Task: Monitoring the request channel and asking admins for opinions whether requests are reasonable. Then changing the QoS settings accordingly and setting a reminder to revert it.

People responsible: Lishan, Tianyu and Samuele

Project/home/data folder administration#

Task: Monitoring storage space allocation in project/home/data folders and snapshot management.

People responsible: Vanessa and Marek

Tape backups#

Task: Monitoring tape backups and ensuring that they are running correctly.
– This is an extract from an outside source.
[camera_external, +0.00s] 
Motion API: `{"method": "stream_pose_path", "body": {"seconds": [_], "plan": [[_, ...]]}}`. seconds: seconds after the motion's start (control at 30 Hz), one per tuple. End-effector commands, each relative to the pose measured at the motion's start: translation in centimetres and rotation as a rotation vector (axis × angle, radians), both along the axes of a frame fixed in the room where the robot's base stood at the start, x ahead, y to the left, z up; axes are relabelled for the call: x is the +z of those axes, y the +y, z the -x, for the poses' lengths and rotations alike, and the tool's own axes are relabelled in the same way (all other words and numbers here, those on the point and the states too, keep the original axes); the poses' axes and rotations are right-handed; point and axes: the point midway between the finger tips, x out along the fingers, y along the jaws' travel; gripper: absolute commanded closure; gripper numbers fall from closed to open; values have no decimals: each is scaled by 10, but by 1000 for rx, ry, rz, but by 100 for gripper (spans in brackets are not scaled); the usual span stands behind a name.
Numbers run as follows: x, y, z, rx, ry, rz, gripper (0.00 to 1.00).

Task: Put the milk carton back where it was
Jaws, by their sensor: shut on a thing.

People responsible: Joren and Marek

Slurm quirk/crash investigations#

Task: Investigating slurm quirk/crash.

  1. kill task failed

  2. Jobs on nearly-full machines not getting allocated

People responsible: No one assigned yet

Minor ansible tasks#

Task: Minor ansible tasks.

People responsible: Marek and Joren

Patch Monday tasks#

Task: All tasks that are associated with patch Monday.

  1. Reservations

  2. Reviving cluster

  3. Wipe /processing disks

  4. Make playbook?

  5. Ask Ameer about patching workflow

  6. Iptables

People responsible: Eduardo and Vanessa

GPU utilization monitoring#

Task: Monitoring GPU utilization and contacting users upon suboptimal usage.

People responsible: Tianyu and Joren

Documentation updates#

Task: Updating documentation when necessary.

People responsible: Iris

DeepOps upstream merge#

Task: DeepOps upstream merge and testing.

People responsible: Joren & rest